>> Begin
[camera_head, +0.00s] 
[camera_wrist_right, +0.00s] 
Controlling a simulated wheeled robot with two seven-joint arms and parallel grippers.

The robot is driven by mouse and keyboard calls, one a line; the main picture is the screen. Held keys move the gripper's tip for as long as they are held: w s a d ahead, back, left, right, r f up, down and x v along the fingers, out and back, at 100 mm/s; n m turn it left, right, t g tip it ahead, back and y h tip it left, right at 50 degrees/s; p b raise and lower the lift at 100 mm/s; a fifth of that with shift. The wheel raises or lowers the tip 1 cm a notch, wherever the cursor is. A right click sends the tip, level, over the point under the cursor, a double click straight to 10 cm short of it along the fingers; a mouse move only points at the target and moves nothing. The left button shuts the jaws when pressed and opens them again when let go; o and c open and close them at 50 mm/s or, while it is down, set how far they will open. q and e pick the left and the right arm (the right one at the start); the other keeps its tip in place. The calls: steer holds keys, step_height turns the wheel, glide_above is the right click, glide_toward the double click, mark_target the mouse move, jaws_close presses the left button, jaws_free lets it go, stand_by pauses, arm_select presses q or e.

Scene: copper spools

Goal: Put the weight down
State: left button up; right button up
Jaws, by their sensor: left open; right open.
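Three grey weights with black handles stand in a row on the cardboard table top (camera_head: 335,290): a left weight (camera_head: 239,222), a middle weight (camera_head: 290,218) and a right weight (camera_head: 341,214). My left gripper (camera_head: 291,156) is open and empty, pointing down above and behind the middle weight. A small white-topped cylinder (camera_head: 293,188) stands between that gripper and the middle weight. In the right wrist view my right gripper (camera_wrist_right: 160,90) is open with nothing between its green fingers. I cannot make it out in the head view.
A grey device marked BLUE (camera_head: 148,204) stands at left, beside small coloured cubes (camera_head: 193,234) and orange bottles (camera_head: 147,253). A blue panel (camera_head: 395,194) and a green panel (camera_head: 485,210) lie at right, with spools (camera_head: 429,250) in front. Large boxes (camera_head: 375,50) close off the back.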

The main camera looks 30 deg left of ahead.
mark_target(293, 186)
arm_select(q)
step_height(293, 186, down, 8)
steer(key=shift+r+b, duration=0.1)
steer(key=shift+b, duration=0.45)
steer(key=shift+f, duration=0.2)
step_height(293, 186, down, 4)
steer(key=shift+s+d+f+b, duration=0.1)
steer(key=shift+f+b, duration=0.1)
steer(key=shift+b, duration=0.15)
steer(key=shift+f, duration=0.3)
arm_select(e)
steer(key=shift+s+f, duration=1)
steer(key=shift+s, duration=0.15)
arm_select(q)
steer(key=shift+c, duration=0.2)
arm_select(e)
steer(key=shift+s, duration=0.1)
>> End
__DIRECTIONS FOR THIS TASK__
Write the data back out verbatim.

__SOLUTION TO THIS TASK__
[camera_head, +0.00s] 
[camera_wrist_right, +0.00s] 
Controlling a simulated wheeled robot with two seven-joint arms and parallel grippers.

The robot is driven by mouse and keyboard calls, one a line; the main picture is the screen. Held keys move the gripper's tip for as long as they are held: w s a d ahead, back, left, right, r f up, down and x v along the fingers, out and back, at 100 mm/s; n m turn it left, right, t g tip it ahead, back and y h tip it left, right at 50 degrees/s; p b raise and lower the lift at 100 mm/s; a fifth of that with shift. The wheel raises or lowers the tip 1 cm a notch, wherever the cursor is. A right click sends the tip, level, over the point under the cursor, a double click straight to 10 cm short of it along the fingers; a mouse move only points at the target and moves nothing. The left button shuts the jaws when pressed and opens them again when let go; o and c open and close them at 50 mm/s or, while it is down, set how far they will open. q and e pick the left and the right arm (the right one at the start); the other keeps its tip in place. The calls: steer holds keys, step_height turns the wheel, glide_above is the right click, glide_toward the double click, mark_target the mouse move, jaws_close presses the left button, jaws_free lets it go, stand_by pauses, arm_select presses q or e.

Scene: copper spools

Goal: Put the weight down
State: left button up; right button up
Jaws, by their sensor: left open; right open.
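Three grey weights with black handles stand in a row on the cardboard table top (camera_head: 335,290): a left weight (camera_head: 239,222), a middle weight (camera_head: 290,218) and a right weight (camera_head: 341,214). My left gripper (camera_head: 291,156) is open and empty, pointing down above and behind the middle weight. A small white-topped cylinder (camera_head: 293,188) stands between that gripper and the middle weight. In the right wrist view my right gripper (camera_wrist_right: 160,90) is open with nothing between its green fingers. I cannot make it out in the head view.
A grey device marked BLUE (camera_head: 148,204) stands at left, beside small coloured cubes (camera_head: 193,234) and orange bottles (camera_head: 147,253). A blue panel (camera_head: 395,194) and a green panel (camera_head: 485,210) lie at right, with spools (camera_head: 429,250) in front. Large boxes (camera_head: 375,50) close off the back.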

The main camera looks 30 deg left of ahead.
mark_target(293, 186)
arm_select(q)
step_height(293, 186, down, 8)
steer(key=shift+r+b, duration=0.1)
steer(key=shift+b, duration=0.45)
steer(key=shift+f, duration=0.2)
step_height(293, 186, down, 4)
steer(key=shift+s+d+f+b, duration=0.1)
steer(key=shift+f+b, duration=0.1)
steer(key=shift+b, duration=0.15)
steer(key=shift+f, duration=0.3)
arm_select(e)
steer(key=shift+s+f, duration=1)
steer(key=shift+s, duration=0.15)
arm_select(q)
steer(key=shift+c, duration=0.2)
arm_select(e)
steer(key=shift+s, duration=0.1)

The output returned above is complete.